The Gondola Maker brings the centuries-old art of gondola-making to life in the tale of a young man’s complicated relationship with his master-craftsman fatherLovers of historical fiction will appreciate the authentic details of gondola craftsmanship, along with an intimate first-person narrative set against the richly textured backdrop of 16th-century Venice.
What are the origins of the Venetian Gondola?
If I say, ‘Venice,’ do you imagine yourself guiding down the Grand Canal, serenaded by a gondolier?
There’s no doubt that the gondola is a symbol of Venice, Italy, but how did this curious banana-shaped black boat get its distinctive look?
The origins of the Venetian gondola are lost to history, but by the 1500s, some 10,000 gondolas transported dignitaries, merchants and goods through the city’s canals.
In fact, Venice teemed with many types of handmade boats, from utilitarian rafts to the Doge’s own ostentatious gilded barge.

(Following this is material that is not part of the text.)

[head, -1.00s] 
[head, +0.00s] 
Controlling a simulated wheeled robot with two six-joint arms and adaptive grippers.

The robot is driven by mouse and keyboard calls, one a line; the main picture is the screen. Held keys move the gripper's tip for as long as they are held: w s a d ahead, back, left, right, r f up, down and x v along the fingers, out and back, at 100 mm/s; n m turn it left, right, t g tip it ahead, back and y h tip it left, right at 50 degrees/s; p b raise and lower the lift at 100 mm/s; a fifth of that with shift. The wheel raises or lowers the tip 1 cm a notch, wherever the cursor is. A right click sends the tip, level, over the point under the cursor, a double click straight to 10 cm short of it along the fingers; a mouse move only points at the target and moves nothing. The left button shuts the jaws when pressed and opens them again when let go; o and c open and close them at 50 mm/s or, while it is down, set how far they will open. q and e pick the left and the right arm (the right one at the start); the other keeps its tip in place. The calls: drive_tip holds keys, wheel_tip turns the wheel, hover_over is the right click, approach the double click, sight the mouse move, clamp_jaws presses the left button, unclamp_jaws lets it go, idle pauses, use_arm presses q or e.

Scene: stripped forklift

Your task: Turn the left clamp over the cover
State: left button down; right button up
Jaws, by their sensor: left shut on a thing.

Like a modern day taxi system, gondolas were leased to boatmen who made the rounds of the city’s ferry stations. Passengers paid a fare to be carried from one side of the Grand Canal to the other, as well as to other points around the city. But gondoliers soon developed a bad rap.
Historical documents describe numerous infractions involving boatmen, including cursing, gambling, extorting passengers, even occasional acts of violence. To minimize the unpredictability of canal travel, Venetian citizens who could afford it purchased their own gondolas, just as a celebrity might use a private car and driver today.
These wealthy Venetians hired two private gondoliers to ferry them around the city and maintain their boats.
Black Gondolas and Gondolas Makers
The gondolas soon became a status symbol, much like an expensive car with custom fittings, carved and gilded ornamentation, and seasonal fabrics, like silk and velvet. However, the majority of gondolas seen today are black because in 1562, Venetian authorities decreed that all but ceremonial gondolas be painted black in order to avoid sinfully extravagant displays.
Apparently, Venetian authorities did not believe in ‘pimping their rides.’ Still, some wealthy Venetians chose to pay the fines in order to maintain their ornamental gondolas, a small price to keep up appearances.
The distinctive look of the gondola developed over many centuries. Each gondolas was constructed in a family boatyard called a squero. From their fathers and grandfathers, sons learned how to select and season pieces of beech, cherry, elm, fir, larch, lime, mahogany, oak and walnut.
The gondola makers began with a wooden template that may have been hammered into the workshop floor generations earlier. From this basic form, they attached fore and aft sterns, then formed the longitudinal planks and ribs that made up the frame of a boat designed to glide through shallow, narrow canals.
A gondola has no straight lines or edges. Its familiar profile was achieved through an impressive fire and water process that involved warping the boards with torches made of marsh reeds set ablaze. However, the majority of the 500 hours that went into building a gondola involved the final stages: preparing surfaces and applying successive coats of waterproof varnish. The varnish was a family recipe, as closely guarded as one for risotto or a homemade sauce. Yet even with the woodwork finished, the gondola was still no complete.
Specialized artisans supplied their gondola-making colleagues with elaborate covered passenger compartments, upholstery and ornaments of steel and brass. Oar makers became integral partners to the gondola makers.
The Venetian oarlock, or fórcola, began as simple wooden fork, but evolved into a high-precision tool that allowed a gondolier to guide the oar into many positions.
By the late 1800s, gondola makers began to make the left side of the gondola wider than the right as a counter balance to the force created by a single gondolier. This modification allowed rowers to steer from the right side only, and without lifting the oar from the water. While these modifications improved gondola travel, they were not enough to keep pace with motorized boats.
Today, only about 400 gondolas glide through the waterways of Venice, and each year, fewer authentic gondolas are turned our by hand. But along the alleys, street signs contain words in Venetian dialect for the locations of old boatyards, oar makers and ferry stations, imprinting the memory of the boat-building trades that once kept life in the most serene republic gliding along of a steady clip.